Data entries:
========
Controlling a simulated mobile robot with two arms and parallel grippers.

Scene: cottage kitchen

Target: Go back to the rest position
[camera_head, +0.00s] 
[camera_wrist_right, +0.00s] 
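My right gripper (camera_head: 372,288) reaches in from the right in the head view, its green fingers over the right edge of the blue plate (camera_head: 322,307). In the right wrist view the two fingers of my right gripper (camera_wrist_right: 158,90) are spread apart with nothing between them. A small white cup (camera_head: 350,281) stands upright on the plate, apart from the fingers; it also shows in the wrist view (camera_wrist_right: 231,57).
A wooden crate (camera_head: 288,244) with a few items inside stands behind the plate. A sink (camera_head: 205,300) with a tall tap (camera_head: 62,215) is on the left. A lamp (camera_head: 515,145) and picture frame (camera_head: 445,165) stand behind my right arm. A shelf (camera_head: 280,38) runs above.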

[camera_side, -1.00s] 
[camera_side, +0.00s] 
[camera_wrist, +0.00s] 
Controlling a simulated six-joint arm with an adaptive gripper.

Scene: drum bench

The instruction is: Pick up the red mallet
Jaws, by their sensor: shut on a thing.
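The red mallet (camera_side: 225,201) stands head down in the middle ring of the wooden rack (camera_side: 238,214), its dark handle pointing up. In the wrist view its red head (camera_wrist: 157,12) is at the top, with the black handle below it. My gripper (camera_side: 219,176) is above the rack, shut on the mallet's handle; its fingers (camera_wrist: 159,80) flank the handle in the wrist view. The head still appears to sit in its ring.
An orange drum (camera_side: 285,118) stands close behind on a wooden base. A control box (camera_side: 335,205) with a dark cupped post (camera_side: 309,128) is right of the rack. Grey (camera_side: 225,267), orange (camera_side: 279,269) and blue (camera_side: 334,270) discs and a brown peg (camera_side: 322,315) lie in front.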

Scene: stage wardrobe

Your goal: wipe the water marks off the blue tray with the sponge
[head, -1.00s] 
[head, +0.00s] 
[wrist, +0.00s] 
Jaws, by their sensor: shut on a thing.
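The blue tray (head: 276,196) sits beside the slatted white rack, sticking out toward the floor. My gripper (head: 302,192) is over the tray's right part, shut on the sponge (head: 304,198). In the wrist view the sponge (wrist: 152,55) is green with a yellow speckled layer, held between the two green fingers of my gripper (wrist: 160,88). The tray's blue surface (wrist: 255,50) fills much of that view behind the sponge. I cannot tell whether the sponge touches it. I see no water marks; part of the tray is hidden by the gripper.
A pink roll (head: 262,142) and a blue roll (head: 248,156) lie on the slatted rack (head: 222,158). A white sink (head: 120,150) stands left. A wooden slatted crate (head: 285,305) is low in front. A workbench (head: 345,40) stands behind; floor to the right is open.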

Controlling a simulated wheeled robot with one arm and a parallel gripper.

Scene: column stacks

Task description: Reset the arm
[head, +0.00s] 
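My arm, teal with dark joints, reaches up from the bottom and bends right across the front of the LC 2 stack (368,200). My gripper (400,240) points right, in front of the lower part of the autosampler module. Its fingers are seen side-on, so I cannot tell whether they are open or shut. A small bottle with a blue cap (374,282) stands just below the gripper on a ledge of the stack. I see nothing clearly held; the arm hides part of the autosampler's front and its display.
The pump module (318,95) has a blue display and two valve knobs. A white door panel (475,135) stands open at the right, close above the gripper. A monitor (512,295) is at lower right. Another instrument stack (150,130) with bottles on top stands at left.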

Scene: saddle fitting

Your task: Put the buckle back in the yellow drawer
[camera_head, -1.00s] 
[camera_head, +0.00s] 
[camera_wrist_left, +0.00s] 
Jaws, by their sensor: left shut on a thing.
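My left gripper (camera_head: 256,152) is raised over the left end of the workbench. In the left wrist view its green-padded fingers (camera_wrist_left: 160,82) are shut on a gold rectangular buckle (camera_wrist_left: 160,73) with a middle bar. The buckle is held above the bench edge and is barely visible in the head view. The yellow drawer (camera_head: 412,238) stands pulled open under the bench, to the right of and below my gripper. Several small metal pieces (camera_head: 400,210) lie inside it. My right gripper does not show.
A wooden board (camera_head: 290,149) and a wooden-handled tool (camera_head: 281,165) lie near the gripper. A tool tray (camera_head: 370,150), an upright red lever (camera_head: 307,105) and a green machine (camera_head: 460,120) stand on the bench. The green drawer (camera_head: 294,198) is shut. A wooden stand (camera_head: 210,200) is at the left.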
========
Task description:
Exactly repeat the lines running from the top of the listing to the line bearing "The instruction is: Pick up the red mallet", both of those lines included, and only them.

Response to this task:
Controlling a simulated mobile robot with two arms and parallel grippers.

Scene: cottage kitchen

Target: Go back to the rest position
[camera_head, +0.00s] 
[camera_wrist_right, +0.00s] 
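My right gripper (camera_head: 372,288) reaches in from the right in the head view, its green fingers over the right edge of the blue plate (camera_head: 322,307). In the right wrist view the two fingers of my right gripper (camera_wrist_right: 158,90) are spread apart with nothing between them. A small white cup (camera_head: 350,281) stands upright on the plate, apart from the fingers; it also shows in the wrist view (camera_wrist_right: 231,57).
A wooden crate (camera_head: 288,244) with a few items inside stands behind the plate. A sink (camera_head: 205,300) with a tall tap (camera_head: 62,215) is on the left. A lamp (camera_head: 515,145) and picture frame (camera_head: 445,165) stand behind my right arm. A shelf (camera_head: 280,38) runs above.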

[camera_side, -1.00s] 
[camera_side, +0.00s] 
[camera_wrist, +0.00s] 
Controlling a simulated six-joint arm with an adaptive gripper.

Scene: drum bench

The instruction is: Pick up the red mallet

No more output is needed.